What lines of the data include the string "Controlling"? Copy them all.

(Raw records)

================

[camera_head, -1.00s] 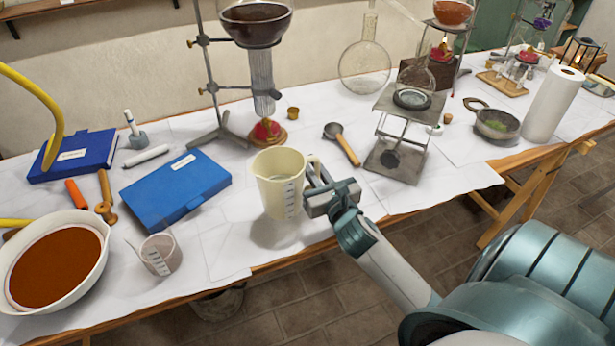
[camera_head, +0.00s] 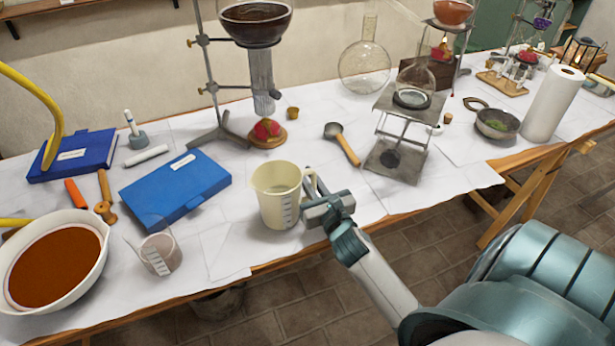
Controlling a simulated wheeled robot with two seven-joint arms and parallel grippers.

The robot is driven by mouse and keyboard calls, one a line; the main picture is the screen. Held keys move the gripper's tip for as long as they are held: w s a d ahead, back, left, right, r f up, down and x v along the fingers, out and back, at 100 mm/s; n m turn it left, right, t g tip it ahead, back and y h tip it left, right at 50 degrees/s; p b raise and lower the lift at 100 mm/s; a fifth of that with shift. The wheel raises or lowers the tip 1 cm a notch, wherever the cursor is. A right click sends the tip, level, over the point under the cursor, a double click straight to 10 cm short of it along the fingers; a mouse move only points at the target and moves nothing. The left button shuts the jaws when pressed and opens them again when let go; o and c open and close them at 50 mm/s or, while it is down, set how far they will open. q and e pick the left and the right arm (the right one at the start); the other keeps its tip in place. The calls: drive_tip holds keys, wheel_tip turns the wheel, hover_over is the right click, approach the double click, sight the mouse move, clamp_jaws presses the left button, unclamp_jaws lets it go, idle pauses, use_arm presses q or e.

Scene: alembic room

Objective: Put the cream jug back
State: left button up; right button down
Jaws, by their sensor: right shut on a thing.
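The cream jug (camera_head: 277,207) is a pale cream measuring jug with grey marks on its side and a handle on its right. It is upright near the front edge of the table, to the right of the blue case. My right gripper (camera_head: 318,204) is at its right side, shut on the handle. The jug's base is at or just above the white table cover; I cannot tell for certain whether it touches. The fingertips are partly hidden around the handle. My left gripper is not in view.
A small clear beaker (camera_head: 158,254) and a large white bowl of brown stuff (camera_head: 103,262) stand to the left. The blue case (camera_head: 175,188) lies close behind left. A dark spoon (camera_head: 345,146) and a lab jack (camera_head: 398,160) are behind right. The cover (camera_head: 235,230) around the jug is clear.

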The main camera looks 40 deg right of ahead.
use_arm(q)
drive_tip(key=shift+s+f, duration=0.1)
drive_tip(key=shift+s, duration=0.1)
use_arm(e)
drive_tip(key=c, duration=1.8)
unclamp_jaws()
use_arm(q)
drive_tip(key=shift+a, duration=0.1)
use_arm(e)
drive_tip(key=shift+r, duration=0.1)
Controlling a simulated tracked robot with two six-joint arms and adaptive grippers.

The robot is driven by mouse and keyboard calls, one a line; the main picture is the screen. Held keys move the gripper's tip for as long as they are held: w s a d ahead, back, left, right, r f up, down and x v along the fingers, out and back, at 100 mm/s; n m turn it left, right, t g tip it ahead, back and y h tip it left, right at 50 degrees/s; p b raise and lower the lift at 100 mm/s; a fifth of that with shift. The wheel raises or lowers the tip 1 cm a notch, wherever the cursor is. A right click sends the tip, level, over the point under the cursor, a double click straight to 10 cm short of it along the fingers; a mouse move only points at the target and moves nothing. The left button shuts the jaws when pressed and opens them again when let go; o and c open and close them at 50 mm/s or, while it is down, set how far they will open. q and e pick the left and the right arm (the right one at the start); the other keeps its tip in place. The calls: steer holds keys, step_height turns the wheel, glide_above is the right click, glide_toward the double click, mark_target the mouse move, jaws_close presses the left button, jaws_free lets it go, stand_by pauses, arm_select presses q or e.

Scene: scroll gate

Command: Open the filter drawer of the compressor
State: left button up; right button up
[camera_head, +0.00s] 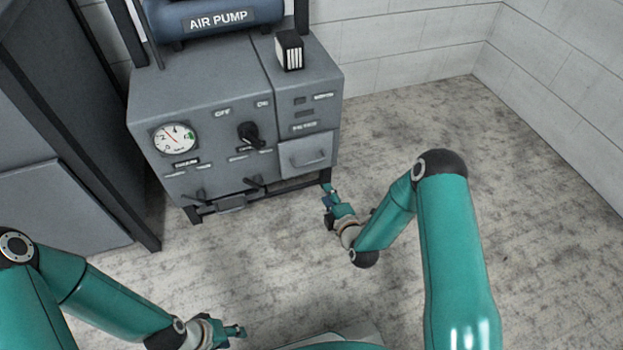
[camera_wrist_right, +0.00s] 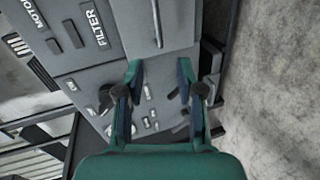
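The grey compressor (camera_head: 230,110) stands against the back wall. Its filter drawer (camera_head: 307,153) is a light grey panel at the lower right of the front, with a thin bar handle, and looks flush with the cabinet. In the right wrist view the drawer (camera_wrist_right: 185,30) is at the top, its handle (camera_wrist_right: 157,22) running up the picture beyond the fingertips. My right gripper (camera_head: 328,192) is just below and right of the drawer; in its wrist view (camera_wrist_right: 160,70) the fingers are apart with nothing between them. My left gripper (camera_head: 238,331) is low over the floor, far from the drawer; its finger opening is unclear.
The front also carries a round gauge (camera_head: 174,138), a black rotary knob (camera_head: 251,135) and levers (camera_head: 254,184) along the bottom. A blue air pump tank (camera_head: 215,17) sits on top. A dark cabinet (camera_head: 60,130) stands left. The floor in front and right is clear.

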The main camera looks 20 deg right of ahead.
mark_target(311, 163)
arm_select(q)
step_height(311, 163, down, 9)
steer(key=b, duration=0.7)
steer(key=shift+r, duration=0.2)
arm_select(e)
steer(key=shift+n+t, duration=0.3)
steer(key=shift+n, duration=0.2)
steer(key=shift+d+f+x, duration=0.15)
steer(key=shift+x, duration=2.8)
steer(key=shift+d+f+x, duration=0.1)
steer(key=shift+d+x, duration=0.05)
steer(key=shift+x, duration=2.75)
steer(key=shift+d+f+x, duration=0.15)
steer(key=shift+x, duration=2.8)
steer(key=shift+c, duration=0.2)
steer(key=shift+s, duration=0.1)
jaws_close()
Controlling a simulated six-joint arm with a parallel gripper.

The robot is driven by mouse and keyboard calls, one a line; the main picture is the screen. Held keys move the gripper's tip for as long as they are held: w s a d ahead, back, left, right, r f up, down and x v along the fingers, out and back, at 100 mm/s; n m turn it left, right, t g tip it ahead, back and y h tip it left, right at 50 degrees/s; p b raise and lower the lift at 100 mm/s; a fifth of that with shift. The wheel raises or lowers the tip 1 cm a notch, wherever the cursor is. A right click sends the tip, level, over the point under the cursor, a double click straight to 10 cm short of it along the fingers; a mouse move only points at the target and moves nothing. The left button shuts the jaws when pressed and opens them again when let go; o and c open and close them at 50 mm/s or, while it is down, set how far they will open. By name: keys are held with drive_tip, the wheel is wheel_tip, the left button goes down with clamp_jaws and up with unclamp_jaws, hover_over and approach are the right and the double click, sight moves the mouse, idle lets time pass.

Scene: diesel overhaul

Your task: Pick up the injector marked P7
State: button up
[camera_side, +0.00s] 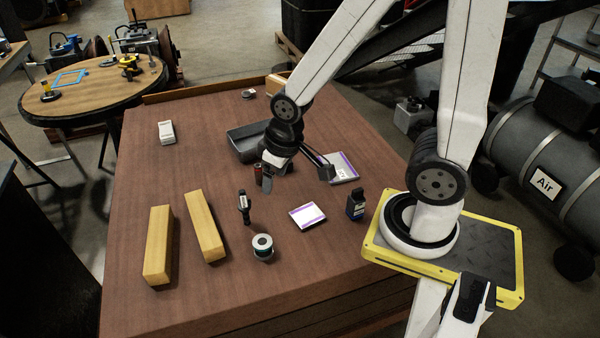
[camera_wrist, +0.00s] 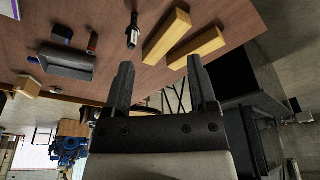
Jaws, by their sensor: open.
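A slim black and silver part that looks like an injector (camera_side: 244,206) is on the brown table, left of the spool-like part. It also shows at the top of the wrist view (camera_wrist: 133,30). I cannot read any marking on it, so I cannot tell whether it is P7. My gripper (camera_side: 268,181) is over the table, behind and to the right of this part in the side view. In the wrist view its two dark fingers (camera_wrist: 160,64) are apart with nothing held between them. A small red and dark cylinder (camera_side: 258,174) shows beside my gripper.
Two wooden blocks (camera_side: 158,245) (camera_side: 206,226) lie at the left. A grey tray (camera_side: 240,149) is behind my gripper. The table's left rear is mostly clear.

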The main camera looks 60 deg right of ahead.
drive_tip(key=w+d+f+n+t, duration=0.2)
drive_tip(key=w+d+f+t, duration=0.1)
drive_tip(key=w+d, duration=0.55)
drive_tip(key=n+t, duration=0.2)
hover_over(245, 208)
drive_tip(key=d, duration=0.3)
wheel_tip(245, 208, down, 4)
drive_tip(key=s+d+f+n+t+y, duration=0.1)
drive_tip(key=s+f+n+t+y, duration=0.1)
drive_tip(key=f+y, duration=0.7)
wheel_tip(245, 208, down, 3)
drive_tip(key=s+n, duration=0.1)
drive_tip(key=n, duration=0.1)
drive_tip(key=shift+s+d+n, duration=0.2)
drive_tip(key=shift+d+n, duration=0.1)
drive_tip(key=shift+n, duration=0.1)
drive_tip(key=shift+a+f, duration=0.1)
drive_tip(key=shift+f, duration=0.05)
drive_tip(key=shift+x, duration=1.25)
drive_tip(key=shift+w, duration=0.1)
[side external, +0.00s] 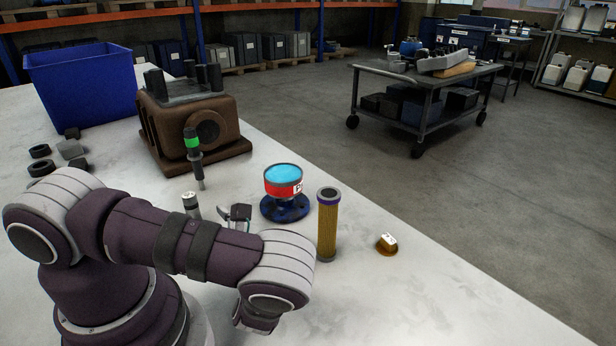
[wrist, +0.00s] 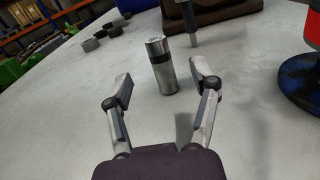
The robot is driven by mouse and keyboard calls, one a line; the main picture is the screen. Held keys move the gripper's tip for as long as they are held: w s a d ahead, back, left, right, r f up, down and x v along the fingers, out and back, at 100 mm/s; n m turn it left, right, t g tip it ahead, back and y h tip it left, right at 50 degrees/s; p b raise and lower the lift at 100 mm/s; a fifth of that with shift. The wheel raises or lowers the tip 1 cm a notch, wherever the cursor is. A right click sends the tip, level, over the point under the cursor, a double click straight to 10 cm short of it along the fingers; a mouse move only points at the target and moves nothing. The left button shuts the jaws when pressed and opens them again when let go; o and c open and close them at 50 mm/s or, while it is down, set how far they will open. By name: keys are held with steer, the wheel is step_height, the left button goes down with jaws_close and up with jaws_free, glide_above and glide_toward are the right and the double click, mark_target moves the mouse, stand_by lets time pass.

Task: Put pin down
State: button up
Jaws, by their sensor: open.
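The pin (wrist: 161,66), a silver cylinder with a dark band near its top, stands upright on the pale table in the wrist view. In the side external view its upper part (side external: 191,203) shows behind my arm, and its lower part is partly hidden. My gripper (wrist: 165,82) is open, with its two fingers spread left and right of the pin in the wrist view. A gap shows between each finger and the pin, and nothing is held. In the side external view my arm hides much of the gripper.
Behind the pin stand a green-banded dark injector-like part (side external: 193,150) and a brown engine block (side external: 205,130). To the right are a red can with a blue base (side external: 285,208), a yellow filter (side external: 328,225) and a small brass part (side external: 386,243). A blue bin (side external: 85,88) stands back left.

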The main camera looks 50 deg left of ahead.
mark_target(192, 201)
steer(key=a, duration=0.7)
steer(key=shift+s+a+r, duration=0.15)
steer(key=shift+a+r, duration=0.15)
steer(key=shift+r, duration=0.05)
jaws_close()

================

◆ Response to the exercise ◆
Controlling a simulated wheeled robot with two seven-joint arms and parallel grippers.
Controlling a simulated tracked robot with two six-joint arms and adaptive grippers.
Controlling a simulated six-joint arm with a parallel gripper.

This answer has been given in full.